# What to work on
Please, without the pictures, retype exactly the lines from the start of the material through the line that holds "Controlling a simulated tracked".

# Data section
____________

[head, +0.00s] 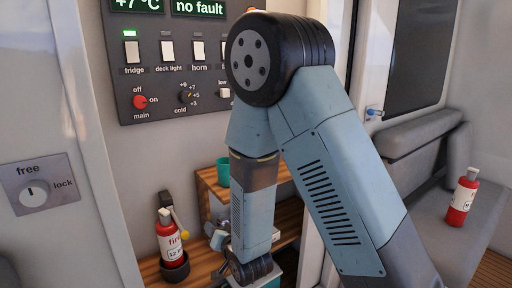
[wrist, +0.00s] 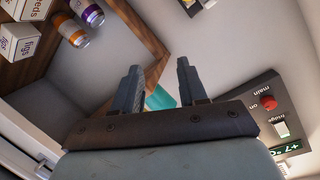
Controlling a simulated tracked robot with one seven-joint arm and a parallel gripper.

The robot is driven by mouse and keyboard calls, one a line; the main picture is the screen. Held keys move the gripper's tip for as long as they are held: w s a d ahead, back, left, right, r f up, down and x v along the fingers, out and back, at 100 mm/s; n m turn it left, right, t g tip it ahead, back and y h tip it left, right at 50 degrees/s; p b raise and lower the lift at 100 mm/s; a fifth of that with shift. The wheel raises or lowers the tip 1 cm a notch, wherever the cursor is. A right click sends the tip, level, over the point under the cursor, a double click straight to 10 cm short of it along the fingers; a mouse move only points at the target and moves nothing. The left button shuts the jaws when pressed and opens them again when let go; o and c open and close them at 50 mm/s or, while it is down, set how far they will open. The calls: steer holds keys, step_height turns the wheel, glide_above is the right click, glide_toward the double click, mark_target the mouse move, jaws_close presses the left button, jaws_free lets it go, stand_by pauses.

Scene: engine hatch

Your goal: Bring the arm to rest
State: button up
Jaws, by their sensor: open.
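My arm (head: 325,165) is bent, with its large round joint high in front of the switch panel and its lower part hanging down toward the wooden shelf. My gripper (wrist: 160,75) is open in the wrist view, its two dark fingers apart with nothing held between them. In the head view the gripper is small and partly hidden by my arm, low beside the shelf. A teal cup (head: 222,172) stands on the shelf behind my arm. A teal patch shows beyond the fingers in the wrist view (wrist: 160,98); it seems to be this cup.
A fire extinguisher (head: 170,240) stands in a holder at the lower left. The switch panel (head: 185,60) is on the wall. Boxes (wrist: 18,40) and jars (wrist: 70,28) show at the wrist view's upper left. Another red bottle (head: 462,198) is on the grey bench (head: 425,215).

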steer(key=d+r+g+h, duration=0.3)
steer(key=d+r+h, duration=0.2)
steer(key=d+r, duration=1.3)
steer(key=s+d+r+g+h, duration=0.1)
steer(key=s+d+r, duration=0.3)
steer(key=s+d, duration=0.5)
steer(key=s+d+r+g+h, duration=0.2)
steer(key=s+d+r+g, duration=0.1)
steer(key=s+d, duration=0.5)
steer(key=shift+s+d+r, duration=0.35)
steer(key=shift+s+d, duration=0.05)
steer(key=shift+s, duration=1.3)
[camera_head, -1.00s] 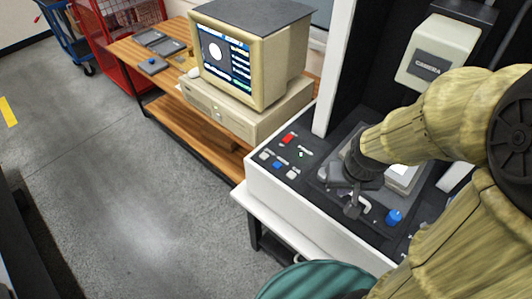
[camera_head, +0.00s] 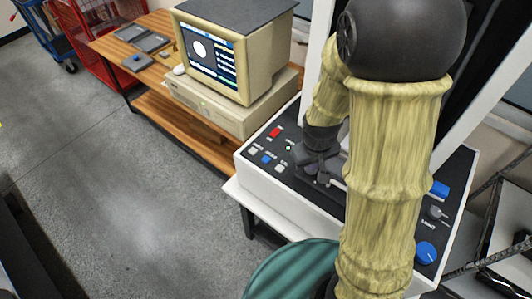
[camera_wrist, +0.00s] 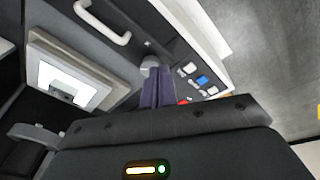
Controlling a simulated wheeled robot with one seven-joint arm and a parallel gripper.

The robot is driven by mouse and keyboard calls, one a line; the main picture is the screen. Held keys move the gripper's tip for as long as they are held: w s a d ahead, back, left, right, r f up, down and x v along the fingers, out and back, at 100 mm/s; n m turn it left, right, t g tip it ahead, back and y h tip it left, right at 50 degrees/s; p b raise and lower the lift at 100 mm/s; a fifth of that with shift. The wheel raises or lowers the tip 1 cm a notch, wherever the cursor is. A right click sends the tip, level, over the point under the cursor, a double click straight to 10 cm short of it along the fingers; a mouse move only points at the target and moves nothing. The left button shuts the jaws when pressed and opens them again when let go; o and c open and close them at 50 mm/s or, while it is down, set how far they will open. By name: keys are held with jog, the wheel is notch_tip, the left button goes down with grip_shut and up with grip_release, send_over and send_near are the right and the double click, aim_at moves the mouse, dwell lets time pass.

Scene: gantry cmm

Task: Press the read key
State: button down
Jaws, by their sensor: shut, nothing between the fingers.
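The control panel (camera_head: 250,170) has a red key (camera_head: 275,132), a blue key (camera_head: 267,159), a white key (camera_head: 253,151) at left and another white key (camera_head: 281,168) nearer my gripper. Their labels are too small to read, so I cannot tell which is the read key. My gripper (camera_head: 312,167) is shut and empty, over the panel just right of the keys. I see no contact with any key.
A beige computer monitor (camera_head: 220,60) stands on a wooden bench at the left. The wrist view shows a bright stage plate (camera_wrist: 75,85), a white handle (camera_wrist: 105,20) and a grey knob (camera_wrist: 150,62) close to the fingers.

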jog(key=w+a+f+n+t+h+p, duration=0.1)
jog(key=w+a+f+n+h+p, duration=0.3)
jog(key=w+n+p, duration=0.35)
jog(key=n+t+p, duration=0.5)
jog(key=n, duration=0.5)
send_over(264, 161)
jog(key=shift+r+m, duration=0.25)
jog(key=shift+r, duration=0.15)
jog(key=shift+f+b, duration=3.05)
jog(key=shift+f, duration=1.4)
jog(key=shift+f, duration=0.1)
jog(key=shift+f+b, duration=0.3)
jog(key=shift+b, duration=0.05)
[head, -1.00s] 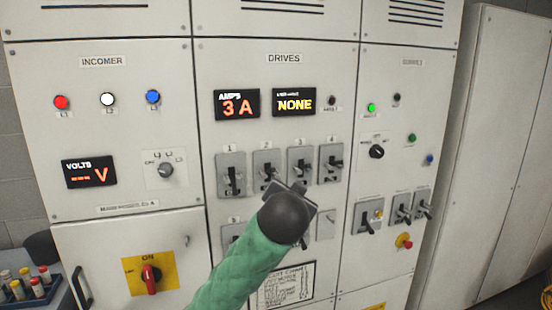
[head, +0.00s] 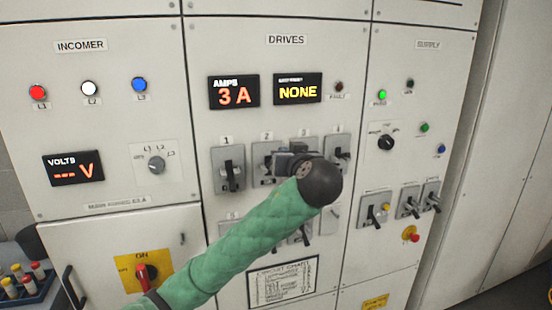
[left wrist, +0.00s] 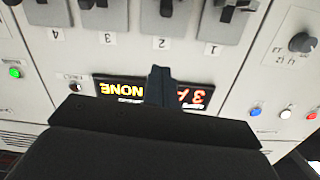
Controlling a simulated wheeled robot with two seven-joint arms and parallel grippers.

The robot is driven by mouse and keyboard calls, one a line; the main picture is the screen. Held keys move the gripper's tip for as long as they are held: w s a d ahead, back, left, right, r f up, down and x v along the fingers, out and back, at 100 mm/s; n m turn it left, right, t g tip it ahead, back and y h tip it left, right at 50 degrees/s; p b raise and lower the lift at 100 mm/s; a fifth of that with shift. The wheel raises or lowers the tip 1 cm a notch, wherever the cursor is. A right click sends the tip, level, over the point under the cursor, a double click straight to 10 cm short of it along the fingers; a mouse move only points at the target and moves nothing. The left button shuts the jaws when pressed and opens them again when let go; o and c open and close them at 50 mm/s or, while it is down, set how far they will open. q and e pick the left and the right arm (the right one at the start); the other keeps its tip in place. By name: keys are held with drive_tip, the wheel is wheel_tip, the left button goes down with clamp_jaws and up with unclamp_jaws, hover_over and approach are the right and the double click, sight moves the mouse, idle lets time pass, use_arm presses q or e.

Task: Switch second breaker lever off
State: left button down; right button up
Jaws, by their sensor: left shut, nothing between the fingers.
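The second breaker (head: 258,165), a grey plate with a black lever under the label 2, is in the top row of the DRIVES panel. My left gripper (head: 280,161) is shut and empty in front of it, partly hiding breakers 2 and 3 in the head view. In the upside-down left wrist view, the shut fingers (left wrist: 160,76) point toward label 2, with the second breaker (left wrist: 163,27) just beyond their tips. I see a gap to the plate there. Whether this lever is up or down I cannot tell. My right gripper is not in view.
Breaker 1 (head: 227,182) and breaker 4 (head: 337,145) flank the spot. My forearm hides part of the lower breaker row. The displays read 3 A (head: 234,92) and NONE (head: 298,90). A red rotary switch (head: 146,277) is lower left.

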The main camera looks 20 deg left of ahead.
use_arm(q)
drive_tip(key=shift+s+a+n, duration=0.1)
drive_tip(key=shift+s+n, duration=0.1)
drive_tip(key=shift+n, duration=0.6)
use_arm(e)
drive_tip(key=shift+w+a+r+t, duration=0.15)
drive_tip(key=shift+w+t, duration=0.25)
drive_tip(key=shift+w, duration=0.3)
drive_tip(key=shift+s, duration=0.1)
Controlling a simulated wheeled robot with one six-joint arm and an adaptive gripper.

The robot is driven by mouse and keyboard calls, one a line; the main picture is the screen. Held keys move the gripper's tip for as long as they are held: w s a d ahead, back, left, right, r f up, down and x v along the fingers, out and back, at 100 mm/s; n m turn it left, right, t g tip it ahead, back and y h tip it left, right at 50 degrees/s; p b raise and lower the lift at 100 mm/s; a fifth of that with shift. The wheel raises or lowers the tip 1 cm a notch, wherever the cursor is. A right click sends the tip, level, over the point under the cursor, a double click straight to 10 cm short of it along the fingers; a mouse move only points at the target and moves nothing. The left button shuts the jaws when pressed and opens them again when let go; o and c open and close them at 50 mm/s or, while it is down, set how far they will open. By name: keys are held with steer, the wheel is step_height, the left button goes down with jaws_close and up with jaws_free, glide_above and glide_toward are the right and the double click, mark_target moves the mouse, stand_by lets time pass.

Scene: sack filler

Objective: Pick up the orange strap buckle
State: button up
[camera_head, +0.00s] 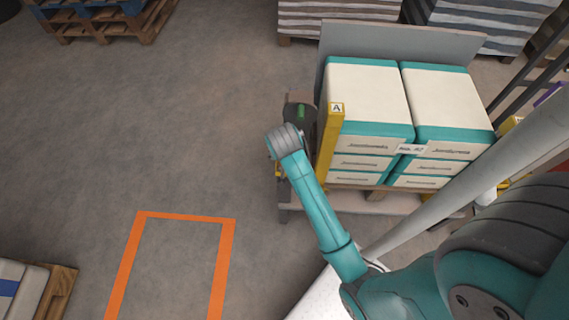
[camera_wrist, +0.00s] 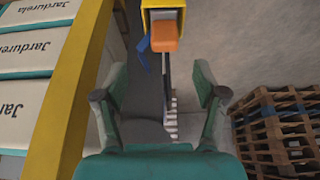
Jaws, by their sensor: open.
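The orange strap buckle (camera_wrist: 165,37) shows at the top middle of the wrist view, in front of a yellow housing (camera_wrist: 160,12). A dark strip runs down below it. My gripper (camera_wrist: 160,82) is open, with one finger on each side of the picture and nothing between them. The buckle lies beyond the fingertips, roughly in line with the gap; I see no contact. In the head view my wrist (camera_head: 284,140) is beside the yellow post, and I cannot make out the buckle or the fingers there.
The yellow post (camera_head: 329,145) stands close beside my wrist, next to stacked white and teal sacks (camera_head: 365,90). It also shows left of my gripper in the wrist view (camera_wrist: 75,100). Wooden pallets (camera_wrist: 280,125) stand at the right there. The floor left of my arm is open, with an orange outline (camera_head: 185,216).

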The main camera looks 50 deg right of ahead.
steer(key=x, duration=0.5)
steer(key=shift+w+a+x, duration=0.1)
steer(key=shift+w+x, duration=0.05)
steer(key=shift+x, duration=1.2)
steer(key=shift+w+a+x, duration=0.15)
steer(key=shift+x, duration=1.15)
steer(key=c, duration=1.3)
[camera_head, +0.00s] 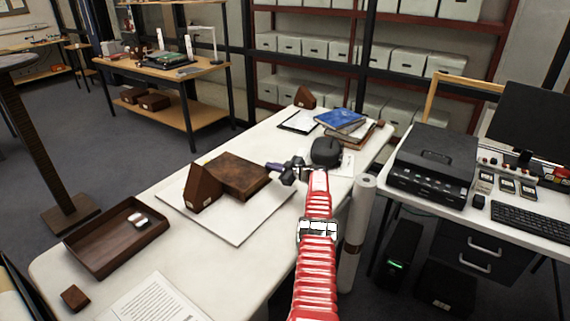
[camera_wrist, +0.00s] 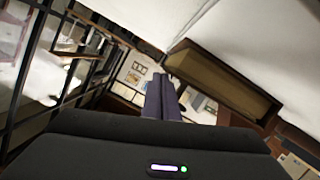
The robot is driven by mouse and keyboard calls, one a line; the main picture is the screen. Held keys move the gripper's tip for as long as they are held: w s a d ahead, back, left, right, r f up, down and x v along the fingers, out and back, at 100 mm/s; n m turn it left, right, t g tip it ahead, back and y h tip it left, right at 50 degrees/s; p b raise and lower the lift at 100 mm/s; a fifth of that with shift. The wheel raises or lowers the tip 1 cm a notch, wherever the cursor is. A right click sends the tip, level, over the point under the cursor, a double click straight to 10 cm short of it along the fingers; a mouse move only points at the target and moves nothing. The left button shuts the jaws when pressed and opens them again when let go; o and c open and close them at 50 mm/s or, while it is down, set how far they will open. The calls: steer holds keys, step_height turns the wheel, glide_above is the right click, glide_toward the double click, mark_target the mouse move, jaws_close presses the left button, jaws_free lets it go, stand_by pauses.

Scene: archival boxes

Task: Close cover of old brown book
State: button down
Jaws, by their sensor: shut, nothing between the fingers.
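The old brown book (camera_head: 240,174) lies on a large white sheet (camera_head: 244,222) on the long white table. Its top face shows mottled brown leather; I cannot tell whether its cover lies fully flat. A brown wedge-shaped block (camera_head: 204,188) stands against its left side. In the wrist view the book (camera_wrist: 224,82) shows tilted, with a tan page edge between dark brown borders. My gripper (camera_head: 271,167) is just right of the book's right end, shut and empty. Its purple-grey fingers show together in the wrist view (camera_wrist: 162,82). I cannot tell if they touch the book.
A black rounded object (camera_head: 326,151) sits just beyond my gripper. Behind it are a blue book (camera_head: 340,120) and a clipboard (camera_head: 298,122). A brown tray (camera_head: 117,243) is at front left. A white paper roll (camera_head: 361,210) stands upright beside my arm at the table's right edge.

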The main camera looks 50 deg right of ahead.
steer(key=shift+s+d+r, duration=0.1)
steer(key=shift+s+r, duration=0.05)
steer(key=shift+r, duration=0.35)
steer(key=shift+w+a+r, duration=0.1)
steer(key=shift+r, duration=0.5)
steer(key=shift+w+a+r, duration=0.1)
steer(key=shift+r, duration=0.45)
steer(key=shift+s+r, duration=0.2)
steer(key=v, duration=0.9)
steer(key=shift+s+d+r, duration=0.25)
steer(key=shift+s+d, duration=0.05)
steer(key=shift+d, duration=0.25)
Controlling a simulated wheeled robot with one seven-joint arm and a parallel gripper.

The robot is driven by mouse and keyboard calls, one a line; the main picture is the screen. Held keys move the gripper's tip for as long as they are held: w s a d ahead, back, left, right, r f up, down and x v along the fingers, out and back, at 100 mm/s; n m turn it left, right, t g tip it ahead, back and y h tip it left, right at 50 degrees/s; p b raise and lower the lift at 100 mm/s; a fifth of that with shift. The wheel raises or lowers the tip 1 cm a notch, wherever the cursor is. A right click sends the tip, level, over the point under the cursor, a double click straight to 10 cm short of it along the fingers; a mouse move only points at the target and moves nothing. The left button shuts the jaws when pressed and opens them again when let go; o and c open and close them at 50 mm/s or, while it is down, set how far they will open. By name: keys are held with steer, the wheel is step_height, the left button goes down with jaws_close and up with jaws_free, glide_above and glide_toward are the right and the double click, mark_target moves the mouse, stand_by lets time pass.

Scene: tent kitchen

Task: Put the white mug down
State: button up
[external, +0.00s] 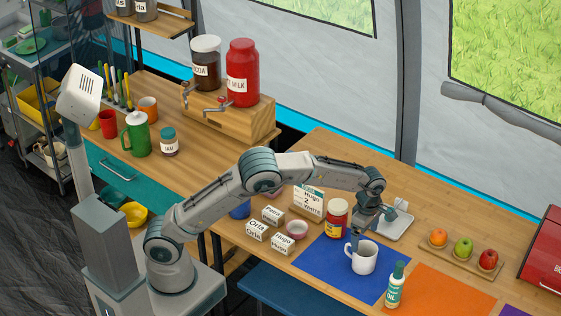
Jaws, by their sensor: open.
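The white mug (366,260) stands upright on the blue mat (325,263), near the mat's right side. My gripper (355,238) points down at the mug's left rim and its jaws are open. One finger overlaps the mug's rim in the picture. I cannot tell whether the fingers still touch the mug. The inside of the mug is partly hidden.
A green-capped bottle (395,285) is right of the mug, by the orange mat (445,292). A fruit board (453,262) lies right.

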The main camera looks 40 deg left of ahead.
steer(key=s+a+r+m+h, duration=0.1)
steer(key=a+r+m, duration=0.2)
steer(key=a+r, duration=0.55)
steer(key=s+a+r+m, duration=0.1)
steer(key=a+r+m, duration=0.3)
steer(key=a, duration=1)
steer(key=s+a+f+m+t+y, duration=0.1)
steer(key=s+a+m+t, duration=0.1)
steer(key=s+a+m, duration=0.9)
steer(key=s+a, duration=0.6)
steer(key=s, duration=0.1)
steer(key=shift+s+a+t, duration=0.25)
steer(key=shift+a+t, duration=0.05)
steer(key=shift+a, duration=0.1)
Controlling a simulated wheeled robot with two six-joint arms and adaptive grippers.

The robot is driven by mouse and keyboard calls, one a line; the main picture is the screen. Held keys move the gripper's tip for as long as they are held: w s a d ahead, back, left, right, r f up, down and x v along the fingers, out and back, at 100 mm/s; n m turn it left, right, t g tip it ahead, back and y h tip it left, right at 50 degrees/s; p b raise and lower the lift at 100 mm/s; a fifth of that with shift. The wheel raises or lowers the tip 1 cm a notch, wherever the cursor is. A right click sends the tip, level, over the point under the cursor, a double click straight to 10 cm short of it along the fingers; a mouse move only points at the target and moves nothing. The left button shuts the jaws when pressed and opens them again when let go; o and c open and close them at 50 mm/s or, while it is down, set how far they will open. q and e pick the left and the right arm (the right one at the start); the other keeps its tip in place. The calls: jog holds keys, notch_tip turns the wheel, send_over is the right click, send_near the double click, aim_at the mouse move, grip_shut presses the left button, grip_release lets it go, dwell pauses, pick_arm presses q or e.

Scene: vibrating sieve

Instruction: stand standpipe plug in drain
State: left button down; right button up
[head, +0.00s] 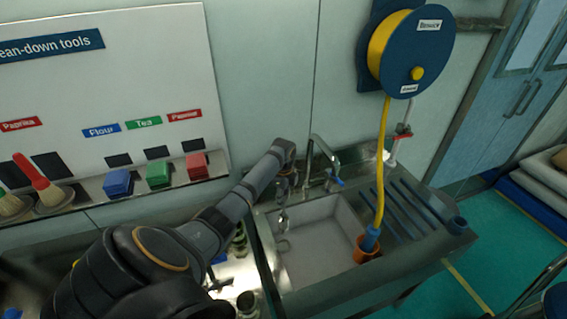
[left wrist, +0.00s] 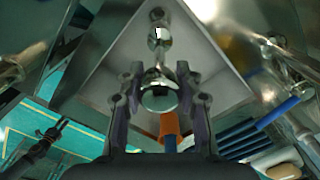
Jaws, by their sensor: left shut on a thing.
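My left gripper (head: 284,192) reaches over the sink basin (head: 318,225) from the left and points down. In the left wrist view its two dark fingers (left wrist: 160,88) are shut on a shiny chrome piece, which I take for the standpipe plug (left wrist: 159,98). The plug also shows in the head view (head: 283,220), hanging below the gripper inside the basin.
A tap (head: 325,158) stands at the basin's back edge. A ribbed drainboard (head: 415,208) is on the right. Coloured blocks (head: 158,174) sit on the left shelf.

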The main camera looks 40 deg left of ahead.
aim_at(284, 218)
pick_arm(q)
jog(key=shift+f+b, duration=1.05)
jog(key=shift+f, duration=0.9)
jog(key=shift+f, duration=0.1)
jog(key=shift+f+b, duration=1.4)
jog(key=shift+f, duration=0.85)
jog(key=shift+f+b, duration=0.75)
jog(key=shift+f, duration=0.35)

____________

# Reply
[head, +0.00s] 
[wrist, +0.00s] 
Controlling a simulated tracked robot with one seven-joint arm and a parallel gripper.

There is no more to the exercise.